Jim Shaw, EVP of Engineering at Crystal Group, explains the origin of ruggedized COTS, and how Crystal Group provides ruggedized COTS equipment to their customer base.
What is Ruggedized COTS?
Hi my name is Jim Shaw; I’m the Executive Vice President of Engineering at Crystal Group in Hiawatha, Iowa. We are here today in our factory at Crystal Group, and I’m here to talk to you just a little bit about ruggedized COTS.
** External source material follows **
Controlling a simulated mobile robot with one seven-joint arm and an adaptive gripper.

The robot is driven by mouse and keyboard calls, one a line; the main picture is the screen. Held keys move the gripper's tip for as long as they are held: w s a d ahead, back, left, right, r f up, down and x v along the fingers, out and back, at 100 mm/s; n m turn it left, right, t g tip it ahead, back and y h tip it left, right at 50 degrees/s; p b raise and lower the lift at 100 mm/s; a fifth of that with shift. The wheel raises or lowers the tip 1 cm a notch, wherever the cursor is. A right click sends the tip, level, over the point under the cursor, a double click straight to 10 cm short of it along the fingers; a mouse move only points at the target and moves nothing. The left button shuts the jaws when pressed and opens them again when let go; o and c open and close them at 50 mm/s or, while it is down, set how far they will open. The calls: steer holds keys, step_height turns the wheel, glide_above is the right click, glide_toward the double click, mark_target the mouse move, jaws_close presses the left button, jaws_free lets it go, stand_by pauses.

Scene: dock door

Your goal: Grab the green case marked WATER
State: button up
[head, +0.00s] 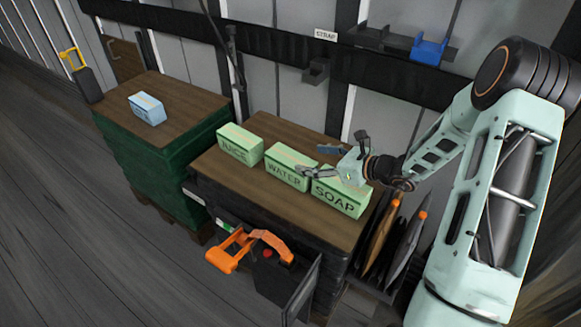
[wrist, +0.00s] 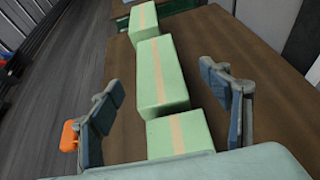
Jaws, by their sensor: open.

As most of you know, ruggedized COTS came about in 1994, when the Perry Memo came out, and that is when the military finally decided that they were not leading the charge in terms of innovation and technology. It was being driven more by the PC and cell phone industry, so we’ve had to adapt COTS technology to military applications, and that is sort of our job here at Crystal Group. That is to take that COTS architecture that going to be around for a long time, and can be militarized. We’re going to ruggedize it to the point that it will withstand the 810, 461, the MIL standard environments, that we’re looking to put these pieces of equipment in. Not that these pieces of equipment were intended for those environments, but that’s what we’re doing is that we’re actually ruggedizing them so that they can go into those environments.
The SE16 Sealed Server is an example of one of the products that we have. This is completely sealable, and it has mil-circular connector output. It’s an IP67, i7 processor, inside a sealed box.